Dietmar Kühl · Accepted Answer · 2012-09-23T20:54:12.210

14

When you specify the capture, you can choose between capture by value and capture by reference. You have chosen to capture by reference. Capturing by reference means that the variable inside the lambda function is referring to the same object. The implication is that any changes to this variable will be shared and you also need to make sure that the referenced object stays around for the life-time of the lambda function.

You probably meant to capture by values. To do this, you can either replace the capture specification to become [=] or to become [x]. The latter makes sure that only x can be accessed while the former would allow other variables to be accessible.

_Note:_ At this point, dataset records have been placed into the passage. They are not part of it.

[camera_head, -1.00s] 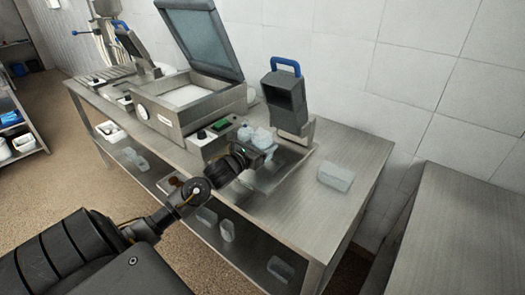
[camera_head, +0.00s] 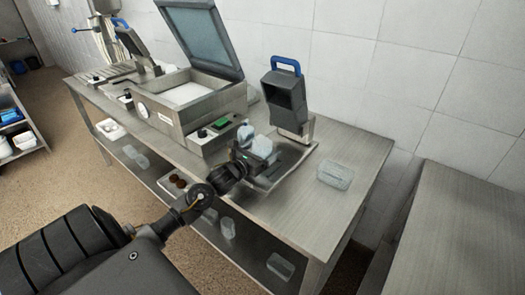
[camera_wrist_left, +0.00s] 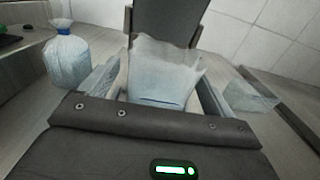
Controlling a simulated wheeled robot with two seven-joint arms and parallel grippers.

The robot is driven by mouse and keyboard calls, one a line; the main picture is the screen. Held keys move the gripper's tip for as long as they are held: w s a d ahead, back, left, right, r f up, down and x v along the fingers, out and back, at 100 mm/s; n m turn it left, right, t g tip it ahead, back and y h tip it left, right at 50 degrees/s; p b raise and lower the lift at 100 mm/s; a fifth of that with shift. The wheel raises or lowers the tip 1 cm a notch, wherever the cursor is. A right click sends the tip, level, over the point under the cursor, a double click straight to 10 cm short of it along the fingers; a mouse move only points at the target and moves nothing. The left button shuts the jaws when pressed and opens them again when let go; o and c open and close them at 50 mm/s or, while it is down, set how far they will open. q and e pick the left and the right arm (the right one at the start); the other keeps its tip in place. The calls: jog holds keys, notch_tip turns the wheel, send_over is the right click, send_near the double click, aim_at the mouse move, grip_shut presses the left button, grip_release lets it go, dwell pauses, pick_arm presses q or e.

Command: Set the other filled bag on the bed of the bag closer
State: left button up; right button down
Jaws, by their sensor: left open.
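An open-topped filled bag (camera_wrist_left: 165,75), pale blue-white, stands upright between the fingers of my left gripper (camera_wrist_left: 163,92) in the left wrist view. The gripper is open around it. In the head view this bag (camera_head: 262,146) is just beyond the left gripper (camera_head: 258,160), by the near left edge of the bag closer's bed (camera_head: 288,158); whether it rests on the bed is unclear. The bag closer (camera_head: 285,98) has a grey upright head and blue handle. Another filled bag (camera_wrist_left: 66,58), with a gathered neck and blue band, stands to the left; it also shows in the head view (camera_head: 245,133).
The vacuum machine (camera_head: 190,105) with raised lid stands left of the bags. A clear tub (camera_head: 335,175) sits right of the bag closer, with bare table (camera_head: 345,215) in front. Another steel table (camera_head: 470,225) stands at the right.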

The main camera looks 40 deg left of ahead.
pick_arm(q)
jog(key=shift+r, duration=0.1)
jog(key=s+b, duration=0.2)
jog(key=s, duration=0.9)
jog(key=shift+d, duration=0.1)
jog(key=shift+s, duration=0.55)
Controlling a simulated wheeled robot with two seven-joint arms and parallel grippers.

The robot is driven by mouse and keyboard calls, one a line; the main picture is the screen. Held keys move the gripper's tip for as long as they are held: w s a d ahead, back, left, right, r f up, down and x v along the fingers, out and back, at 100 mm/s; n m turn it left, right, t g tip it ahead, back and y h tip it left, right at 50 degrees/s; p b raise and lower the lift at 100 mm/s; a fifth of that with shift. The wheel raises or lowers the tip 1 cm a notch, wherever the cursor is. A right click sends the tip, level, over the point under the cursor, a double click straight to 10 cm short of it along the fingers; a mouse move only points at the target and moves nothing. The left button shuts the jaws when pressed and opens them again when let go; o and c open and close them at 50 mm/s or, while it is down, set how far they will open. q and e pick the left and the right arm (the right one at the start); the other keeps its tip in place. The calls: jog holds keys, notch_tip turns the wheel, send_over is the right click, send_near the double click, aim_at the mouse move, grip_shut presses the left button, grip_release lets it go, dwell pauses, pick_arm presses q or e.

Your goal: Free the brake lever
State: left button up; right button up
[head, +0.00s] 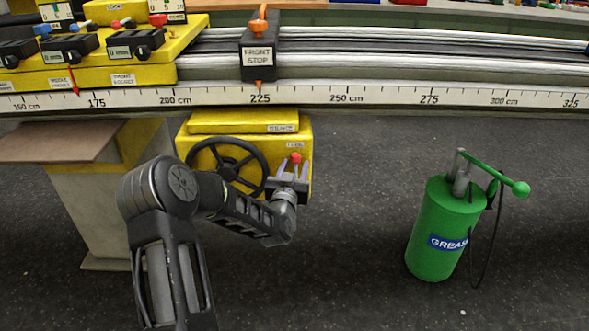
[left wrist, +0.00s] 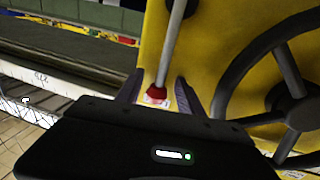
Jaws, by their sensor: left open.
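The brake lever is a grey rod with a red knob (head: 296,158) on the front of a yellow housing (head: 243,122), right of a black handwheel (head: 228,166). My left gripper (head: 293,169) is at the lever, its two fingers apart on either side of the knob. In the left wrist view, the red knob (left wrist: 156,92) and its rod (left wrist: 173,45) lie between the open fingers (left wrist: 159,80), with gaps visible on both sides. Whether a finger touches the lever cannot be told. The lever's base is hidden behind my gripper in the head view. My right gripper is not in view.
The handwheel (left wrist: 295,95) is close beside one finger in the left wrist view. A scaled rail (head: 345,95) with a black front stop (head: 259,55) runs above the housing. A green grease pump (head: 440,235) stands on the floor to the right. Floor between is clear.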

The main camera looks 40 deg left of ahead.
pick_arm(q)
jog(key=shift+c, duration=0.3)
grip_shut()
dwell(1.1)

BTW, I'd recommend not using lock() and unlock() explicitly but rather use one of the lock guards. With this, the body of your loop would look something like this:

vec.push_back(std::thread{[x](){
    std::lock_guard<std::mutex> kerberos(m);
    std::cout << x << "\n";
}});

edited Sep 23 '12 at 20:54

answered Sep 17 '12 at 00:17

Dietmar Kühl

150,225
13
225
380

I feel kind of dumb. I misunderstood what the & was for in lambda expressions. For this oversimplified example, yes a lock_guard would be appropriate. But in the real application, the function does a lot that doesn't need to be locked. In that case a mutex would be appropriate locking and unlocking only around the important part, correct? – SaulBack Sep 17 '12 at 01:23
6

@SaulBack: No. You should use a `lock_guard` either way. If you only want to lock certain code, use an explicit block with `{}` to enclose the locked code. This is basic RAII coding here. – Nicol Bolas Sep 17 '12 at 01:33
2

@SaulBack: Especially in complicated code you want to use RAII, e.g., `std::lock_guard`! In this **trivial** example I can see that it isn't needed but the moment it is a bit more complex things get quickly out of hand. If you need to restrict the scope where the lock is held use a scope, i.e., a pair of braces: `{ }`. – Dietmar Kühl Sep 17 '12 at 05:50

Nicol Bolas · Answer 2 · 2012-09-17T00:15:00.110

Capture the parameter by value instead of by reference if you want to make a copy:

vec.push_back(std::thread{[x](){
  m.lock();
  std::cout << x << std::endl;
  m.unlock();
}});

This will copy the value of x at the time the lambda object was created (not at the time the thread was started).

In my search for an answer, I stumbled upon this question Generalizing C++11 Threads class to work with lambda which recommends not using a container that would invalidate the iterators. Why would that be/

Because it's talking about a completely different implementation which directly uses the pthreads library. You're using std::thread, which is designed to work in C++.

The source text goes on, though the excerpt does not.